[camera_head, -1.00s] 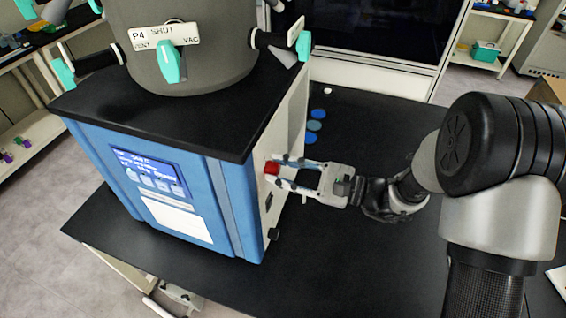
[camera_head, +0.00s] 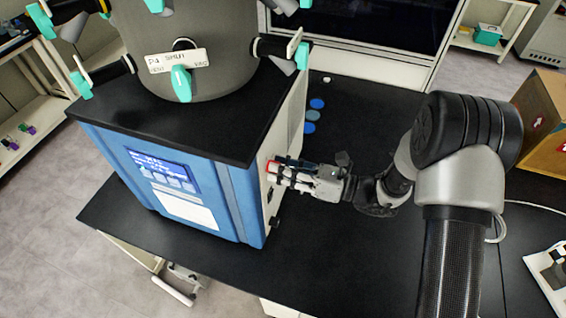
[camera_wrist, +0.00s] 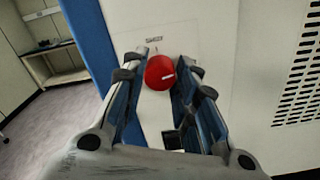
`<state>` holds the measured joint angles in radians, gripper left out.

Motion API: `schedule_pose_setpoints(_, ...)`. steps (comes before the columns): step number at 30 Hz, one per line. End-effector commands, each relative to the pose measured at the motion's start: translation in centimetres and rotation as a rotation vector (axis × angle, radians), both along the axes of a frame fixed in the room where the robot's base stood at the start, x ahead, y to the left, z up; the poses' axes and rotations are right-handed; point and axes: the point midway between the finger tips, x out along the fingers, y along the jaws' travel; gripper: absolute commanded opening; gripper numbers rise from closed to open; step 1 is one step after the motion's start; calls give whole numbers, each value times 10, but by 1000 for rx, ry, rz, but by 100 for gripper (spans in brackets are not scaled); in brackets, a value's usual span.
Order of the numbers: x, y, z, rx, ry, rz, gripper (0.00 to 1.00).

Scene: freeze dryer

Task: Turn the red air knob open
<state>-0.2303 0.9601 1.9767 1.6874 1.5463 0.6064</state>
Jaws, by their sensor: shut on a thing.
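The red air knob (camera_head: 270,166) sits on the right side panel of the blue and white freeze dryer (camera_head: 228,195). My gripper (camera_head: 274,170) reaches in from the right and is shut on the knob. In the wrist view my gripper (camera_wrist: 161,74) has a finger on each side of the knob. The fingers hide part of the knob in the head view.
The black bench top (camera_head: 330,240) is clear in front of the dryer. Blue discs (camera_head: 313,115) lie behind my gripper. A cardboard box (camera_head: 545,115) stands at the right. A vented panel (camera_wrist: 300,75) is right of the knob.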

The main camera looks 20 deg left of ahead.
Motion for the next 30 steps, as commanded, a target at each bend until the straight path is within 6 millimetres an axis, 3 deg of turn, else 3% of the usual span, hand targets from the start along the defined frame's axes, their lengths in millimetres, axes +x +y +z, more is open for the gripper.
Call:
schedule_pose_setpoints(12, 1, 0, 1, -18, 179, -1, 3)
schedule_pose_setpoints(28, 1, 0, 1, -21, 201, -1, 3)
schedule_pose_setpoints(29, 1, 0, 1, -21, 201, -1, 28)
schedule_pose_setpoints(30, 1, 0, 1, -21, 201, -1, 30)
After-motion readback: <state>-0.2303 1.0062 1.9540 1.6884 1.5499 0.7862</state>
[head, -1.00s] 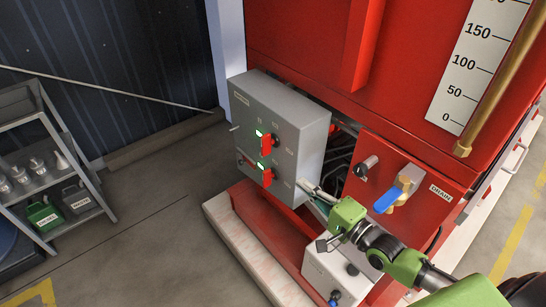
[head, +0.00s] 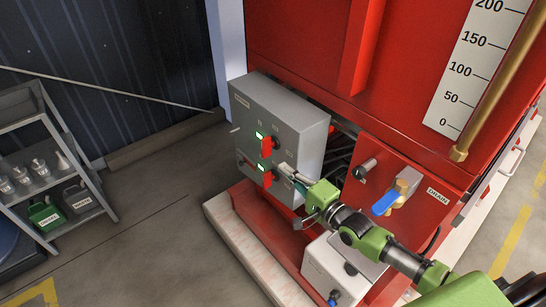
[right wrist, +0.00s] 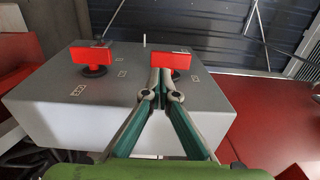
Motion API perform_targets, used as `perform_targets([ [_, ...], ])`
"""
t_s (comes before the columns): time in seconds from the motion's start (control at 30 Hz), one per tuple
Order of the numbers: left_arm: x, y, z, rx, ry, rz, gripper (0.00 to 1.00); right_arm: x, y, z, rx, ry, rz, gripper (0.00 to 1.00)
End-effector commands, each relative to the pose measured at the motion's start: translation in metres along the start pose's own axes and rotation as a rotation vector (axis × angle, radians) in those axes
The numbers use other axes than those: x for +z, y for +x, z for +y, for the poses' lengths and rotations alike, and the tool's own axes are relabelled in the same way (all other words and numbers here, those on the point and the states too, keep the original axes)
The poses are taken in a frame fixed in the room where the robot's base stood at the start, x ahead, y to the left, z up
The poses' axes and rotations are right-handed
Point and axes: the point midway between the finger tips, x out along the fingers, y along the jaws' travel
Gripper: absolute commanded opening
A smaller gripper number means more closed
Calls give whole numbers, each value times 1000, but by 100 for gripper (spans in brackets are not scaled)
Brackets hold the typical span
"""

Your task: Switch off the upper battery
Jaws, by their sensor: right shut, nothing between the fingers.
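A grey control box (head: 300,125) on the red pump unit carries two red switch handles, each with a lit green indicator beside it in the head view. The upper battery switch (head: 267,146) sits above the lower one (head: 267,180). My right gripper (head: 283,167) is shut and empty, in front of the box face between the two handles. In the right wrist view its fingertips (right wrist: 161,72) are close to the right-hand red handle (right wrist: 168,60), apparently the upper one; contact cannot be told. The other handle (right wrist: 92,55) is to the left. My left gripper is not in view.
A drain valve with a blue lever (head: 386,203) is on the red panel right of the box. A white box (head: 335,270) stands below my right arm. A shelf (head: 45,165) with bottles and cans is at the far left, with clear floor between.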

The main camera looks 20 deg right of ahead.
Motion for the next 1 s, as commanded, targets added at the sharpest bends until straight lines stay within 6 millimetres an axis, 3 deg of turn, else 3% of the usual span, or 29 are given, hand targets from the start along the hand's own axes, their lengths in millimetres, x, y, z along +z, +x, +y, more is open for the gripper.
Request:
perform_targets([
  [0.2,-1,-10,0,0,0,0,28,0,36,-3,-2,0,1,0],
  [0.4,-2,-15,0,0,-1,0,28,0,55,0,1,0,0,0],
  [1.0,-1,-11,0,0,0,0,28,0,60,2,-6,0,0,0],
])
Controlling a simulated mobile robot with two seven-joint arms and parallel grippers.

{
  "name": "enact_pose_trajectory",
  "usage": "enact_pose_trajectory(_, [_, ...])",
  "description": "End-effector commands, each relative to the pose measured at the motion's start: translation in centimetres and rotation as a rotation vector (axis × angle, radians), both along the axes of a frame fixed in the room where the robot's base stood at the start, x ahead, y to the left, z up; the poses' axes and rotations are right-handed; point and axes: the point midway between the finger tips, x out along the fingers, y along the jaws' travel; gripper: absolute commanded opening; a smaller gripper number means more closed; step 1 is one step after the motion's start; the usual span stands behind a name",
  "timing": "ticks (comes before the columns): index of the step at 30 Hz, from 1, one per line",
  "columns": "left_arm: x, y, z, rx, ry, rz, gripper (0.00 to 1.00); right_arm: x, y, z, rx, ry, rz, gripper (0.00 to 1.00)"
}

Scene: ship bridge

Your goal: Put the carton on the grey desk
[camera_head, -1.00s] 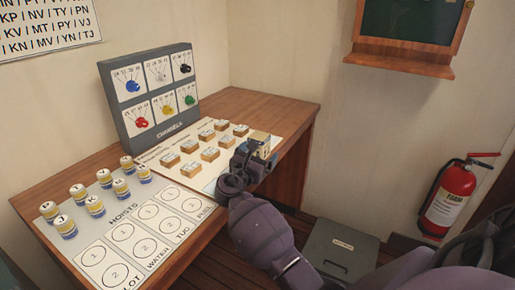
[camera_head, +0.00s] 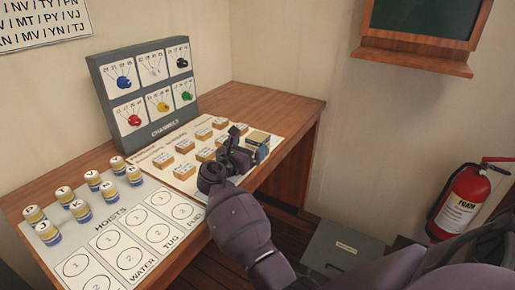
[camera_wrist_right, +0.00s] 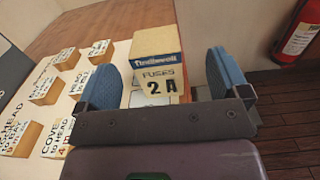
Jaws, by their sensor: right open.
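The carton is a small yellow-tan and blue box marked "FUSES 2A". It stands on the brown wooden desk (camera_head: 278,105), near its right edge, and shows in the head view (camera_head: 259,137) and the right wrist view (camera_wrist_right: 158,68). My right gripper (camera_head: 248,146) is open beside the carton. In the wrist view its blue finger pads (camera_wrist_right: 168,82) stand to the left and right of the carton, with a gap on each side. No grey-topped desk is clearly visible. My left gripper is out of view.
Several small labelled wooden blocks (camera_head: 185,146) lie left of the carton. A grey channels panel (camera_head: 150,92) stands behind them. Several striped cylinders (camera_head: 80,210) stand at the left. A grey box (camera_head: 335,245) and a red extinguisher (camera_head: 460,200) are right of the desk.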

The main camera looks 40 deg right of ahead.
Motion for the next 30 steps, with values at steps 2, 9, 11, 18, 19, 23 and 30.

______

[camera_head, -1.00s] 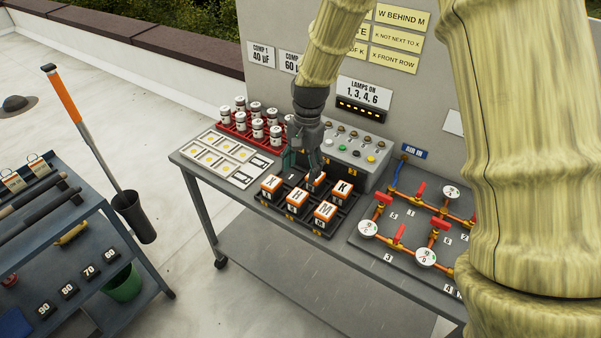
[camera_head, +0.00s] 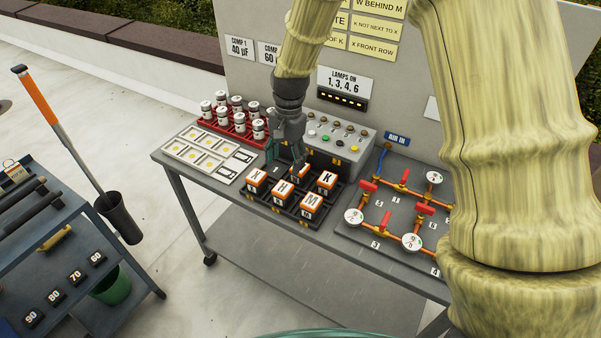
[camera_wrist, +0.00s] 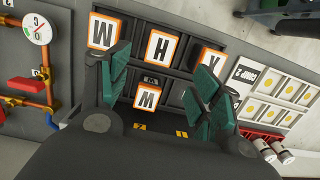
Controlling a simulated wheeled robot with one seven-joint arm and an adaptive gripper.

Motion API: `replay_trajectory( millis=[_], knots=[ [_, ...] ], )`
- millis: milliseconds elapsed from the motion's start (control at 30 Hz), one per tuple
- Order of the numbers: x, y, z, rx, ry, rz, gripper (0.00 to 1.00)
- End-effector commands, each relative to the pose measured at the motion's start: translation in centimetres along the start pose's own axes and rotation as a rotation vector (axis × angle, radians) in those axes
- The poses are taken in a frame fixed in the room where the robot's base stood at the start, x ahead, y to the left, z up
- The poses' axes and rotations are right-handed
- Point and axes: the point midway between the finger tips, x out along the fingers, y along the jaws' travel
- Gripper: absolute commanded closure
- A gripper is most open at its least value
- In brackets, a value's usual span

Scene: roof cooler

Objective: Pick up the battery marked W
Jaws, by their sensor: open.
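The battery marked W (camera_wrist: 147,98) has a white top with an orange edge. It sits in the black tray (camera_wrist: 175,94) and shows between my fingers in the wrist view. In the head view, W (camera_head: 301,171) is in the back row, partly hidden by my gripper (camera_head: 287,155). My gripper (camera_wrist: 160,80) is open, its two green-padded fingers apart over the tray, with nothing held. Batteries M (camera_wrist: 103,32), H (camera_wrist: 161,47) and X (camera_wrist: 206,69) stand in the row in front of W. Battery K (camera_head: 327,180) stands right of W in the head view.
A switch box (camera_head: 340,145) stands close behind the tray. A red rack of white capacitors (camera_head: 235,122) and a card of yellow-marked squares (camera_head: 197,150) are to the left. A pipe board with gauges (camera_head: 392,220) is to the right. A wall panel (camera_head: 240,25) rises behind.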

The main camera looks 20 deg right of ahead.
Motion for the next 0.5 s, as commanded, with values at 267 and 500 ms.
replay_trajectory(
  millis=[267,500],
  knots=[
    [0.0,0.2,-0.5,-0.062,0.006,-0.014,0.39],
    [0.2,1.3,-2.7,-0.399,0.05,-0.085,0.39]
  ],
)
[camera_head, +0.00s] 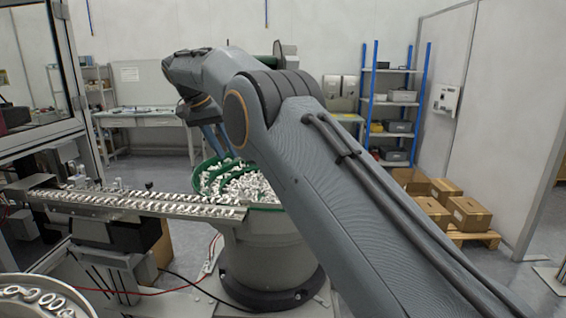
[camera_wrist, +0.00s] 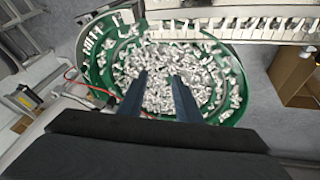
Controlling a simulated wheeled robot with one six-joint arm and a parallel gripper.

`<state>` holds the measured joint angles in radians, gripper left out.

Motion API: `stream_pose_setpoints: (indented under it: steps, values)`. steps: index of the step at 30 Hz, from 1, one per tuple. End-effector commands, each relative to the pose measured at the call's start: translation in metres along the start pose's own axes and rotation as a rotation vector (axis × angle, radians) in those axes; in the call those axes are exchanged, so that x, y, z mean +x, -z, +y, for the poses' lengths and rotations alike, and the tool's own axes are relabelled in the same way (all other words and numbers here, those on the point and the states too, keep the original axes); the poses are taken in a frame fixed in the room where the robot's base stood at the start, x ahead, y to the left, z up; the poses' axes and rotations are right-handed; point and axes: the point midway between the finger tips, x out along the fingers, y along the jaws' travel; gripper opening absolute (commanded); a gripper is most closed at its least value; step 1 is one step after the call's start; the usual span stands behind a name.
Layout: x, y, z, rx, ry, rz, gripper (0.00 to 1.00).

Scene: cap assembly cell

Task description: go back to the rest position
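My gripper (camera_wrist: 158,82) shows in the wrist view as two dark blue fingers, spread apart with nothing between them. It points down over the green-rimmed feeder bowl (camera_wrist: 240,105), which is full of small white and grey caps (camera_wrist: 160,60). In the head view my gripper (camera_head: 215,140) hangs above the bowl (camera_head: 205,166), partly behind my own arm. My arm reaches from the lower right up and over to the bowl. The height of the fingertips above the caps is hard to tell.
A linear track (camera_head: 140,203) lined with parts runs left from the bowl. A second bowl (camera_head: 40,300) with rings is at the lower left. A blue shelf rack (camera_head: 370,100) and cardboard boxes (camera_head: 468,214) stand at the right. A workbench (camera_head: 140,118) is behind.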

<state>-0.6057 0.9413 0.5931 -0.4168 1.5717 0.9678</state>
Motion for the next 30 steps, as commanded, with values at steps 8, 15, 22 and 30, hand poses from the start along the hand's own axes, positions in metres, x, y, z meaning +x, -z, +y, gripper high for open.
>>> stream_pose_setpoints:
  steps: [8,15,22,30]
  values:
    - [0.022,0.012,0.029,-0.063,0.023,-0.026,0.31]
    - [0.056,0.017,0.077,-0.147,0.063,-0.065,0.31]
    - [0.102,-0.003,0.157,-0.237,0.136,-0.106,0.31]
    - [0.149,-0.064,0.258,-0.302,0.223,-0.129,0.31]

______

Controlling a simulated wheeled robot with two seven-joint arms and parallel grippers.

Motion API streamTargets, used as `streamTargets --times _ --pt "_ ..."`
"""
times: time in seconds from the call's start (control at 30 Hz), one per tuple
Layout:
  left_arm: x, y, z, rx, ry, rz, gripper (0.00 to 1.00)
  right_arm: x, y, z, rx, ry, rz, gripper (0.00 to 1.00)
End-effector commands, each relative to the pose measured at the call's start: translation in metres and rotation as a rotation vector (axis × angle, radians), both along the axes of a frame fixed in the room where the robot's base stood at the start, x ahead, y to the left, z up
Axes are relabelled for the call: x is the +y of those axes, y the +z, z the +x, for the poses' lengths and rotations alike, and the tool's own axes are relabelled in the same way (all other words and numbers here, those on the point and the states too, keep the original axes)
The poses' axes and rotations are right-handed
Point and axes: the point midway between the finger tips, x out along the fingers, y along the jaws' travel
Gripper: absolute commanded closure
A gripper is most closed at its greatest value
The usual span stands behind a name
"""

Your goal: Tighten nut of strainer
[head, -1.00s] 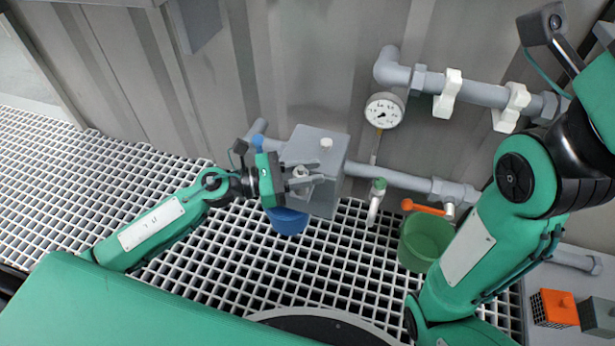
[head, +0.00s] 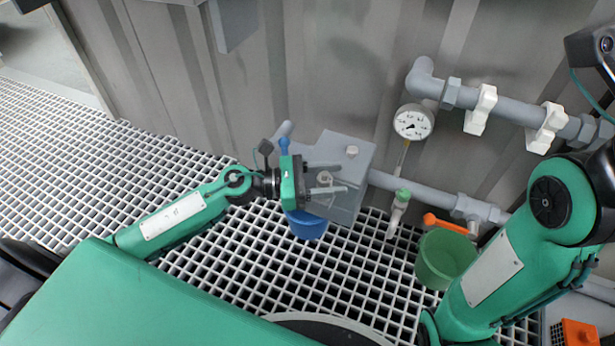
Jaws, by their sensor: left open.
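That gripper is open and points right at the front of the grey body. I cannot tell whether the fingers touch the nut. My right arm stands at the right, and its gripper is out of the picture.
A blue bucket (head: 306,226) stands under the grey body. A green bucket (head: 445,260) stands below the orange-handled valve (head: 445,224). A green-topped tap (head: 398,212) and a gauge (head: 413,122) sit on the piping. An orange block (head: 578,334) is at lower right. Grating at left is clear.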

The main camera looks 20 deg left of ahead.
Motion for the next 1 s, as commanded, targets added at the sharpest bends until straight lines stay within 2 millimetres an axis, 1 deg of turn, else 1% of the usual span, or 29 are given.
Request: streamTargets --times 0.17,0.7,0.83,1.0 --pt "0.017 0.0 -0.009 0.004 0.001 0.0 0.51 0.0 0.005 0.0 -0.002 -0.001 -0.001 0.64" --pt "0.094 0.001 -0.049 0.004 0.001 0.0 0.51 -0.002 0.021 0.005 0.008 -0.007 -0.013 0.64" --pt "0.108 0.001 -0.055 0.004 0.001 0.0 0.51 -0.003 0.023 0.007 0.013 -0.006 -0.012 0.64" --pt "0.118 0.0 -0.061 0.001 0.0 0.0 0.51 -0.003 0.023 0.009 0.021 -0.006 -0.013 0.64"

______

* [WORK TO DO]:
List all lines above in which the string "goal" appears.

* [COMPLETED TASK]:
Your goal: Put the carton on the grey desk
Your goal: Tighten nut of strainer

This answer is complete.